Manuscrit de Madame Bovary

Manuscrit de Madame Bovary - ROBERT FRANCOIS / AFP

L'épouse de François de Rugy envisage de poursuivre Emilie Frèche pour son nouveau roman. Avant ça, de nombreuses œuvres littéraires ont valu à leur auteur un tour dans les prétoires.

Séverine Servat de Rugy, épouse de François de Rugy, vient d'obtenir de la justice que le roman d'Emilie Frèche, Vivre ensemble, intègre l'encart suivant: "atteinte de manière répétée à l'intimité de sa vie privée". Motif? Elle estime qu'on distingue sa personne et celle du fils, âgée de onze ans, qu'elle a eu avec Jérôme Guedj, actuel compagnon de la romancière, parmi deux personnages de l'intrigue. Des poursuites pourraient être lancées ultérieurement pour obtenir des dommages et intérêts. 

Ce n'est pas franchement la première fois qu'une œuvre de fiction se retrouve entre les mains des juges. La difficulté pour une partie de l'opinion de tracer une ligne de démarcation stricte entre la littérature et la réalité de la société civile, ou la tendance consistant à prêter des retombées pratiques à l'art, nourrissent régulièrement les annales judiciaires. BFMTV.com a retenu quelques exemples des mélanges des genres de ce type les plus célèbres de notre histoire. 

Madame Bovary: la victoire de Flaubert

Ce débat opposant la croyance en une responsabilité pénale et morale de la littérature à la conviction d'une autonomie artistique totale de celle-ci ne peut faire l'impasse sur un retour à l'année 1857. Cette dernière a en effet hébergé deux procès extrêmement symboliques autour de cette question... sans vraiment permettre de trancher. A tout seigneur, tout honneur, il faut commencer par aborder le cas de Madame Bovary de Gustave Flaubert, le premier cette année-là à être traîné devant les tribunaux en raison du contenu de ses écrits. 

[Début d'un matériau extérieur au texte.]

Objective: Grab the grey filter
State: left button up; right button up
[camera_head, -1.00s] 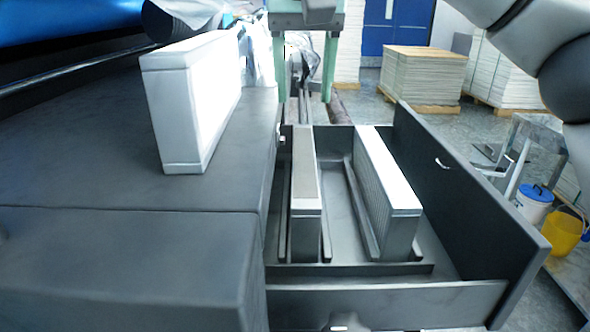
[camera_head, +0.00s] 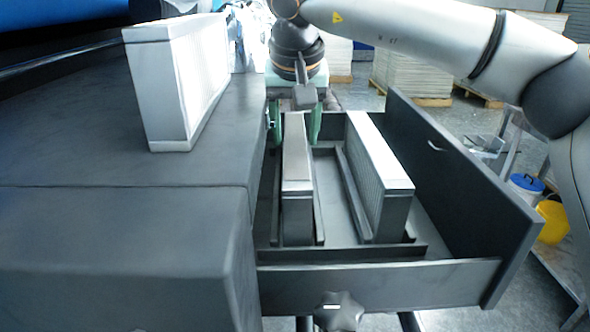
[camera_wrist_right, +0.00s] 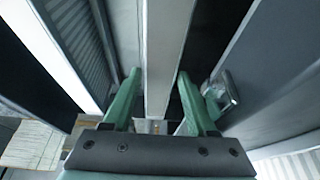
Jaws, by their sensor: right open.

L'histoire débute en fait dès l'automne 1856. A compter d'octobre, Gustave Flaubert, qui a déjà 35 ans, publie son premier roman en feuilleton dans les pages de la Revue de Paris. Il s'agit donc de Madame Bovary. Fin décembre, ça se gâte: son ami, l'écrivain Maxime Du Camp, l'avertit qu'une instruction judiciaire a été ouverte contre lui pour outrage à la morale publique et religieuse et aux bonnes mœurs. L'affaire est sérieuse et l'expédie le 29 janvier 1857 devant la 6e chambre du tribunal correctionnel de la Seine. Il a devant lui le procureur impérial, Ernest Pinard. Il a à ses côtés l'avocat Jules Sénard. 

Dans son réquisitoire, le procureur détaille la trame du récit et cite en longueur ce texte où une femme trompe avec deux amants successifs son mari, un médecin établi en Normandie, un peu par ennui, un peu par sentimentalité, et dilapide l'argent du ménage. "On l'appelle Madame Bovary ; vous pouvez lui donner un autre titre, et l'appeler avec justesse Histoire des adultères d'une femme de province", s'étrangle le magistrat qui a visiblement peu goûté la représentation de la vie amoureuse d'Emma Bovary: "L'offense à la morale publique est dans les tableaux lascifs que je mettrai sous vos yeux, l'offense à la morale religieuse dans des images voluptueuses mêlées aux choses sacrées. (...) La couleur générale de l'auteur, permettez-moi de vous le dire c'est la couleur lascive, avant, pendant et après ces chutes !"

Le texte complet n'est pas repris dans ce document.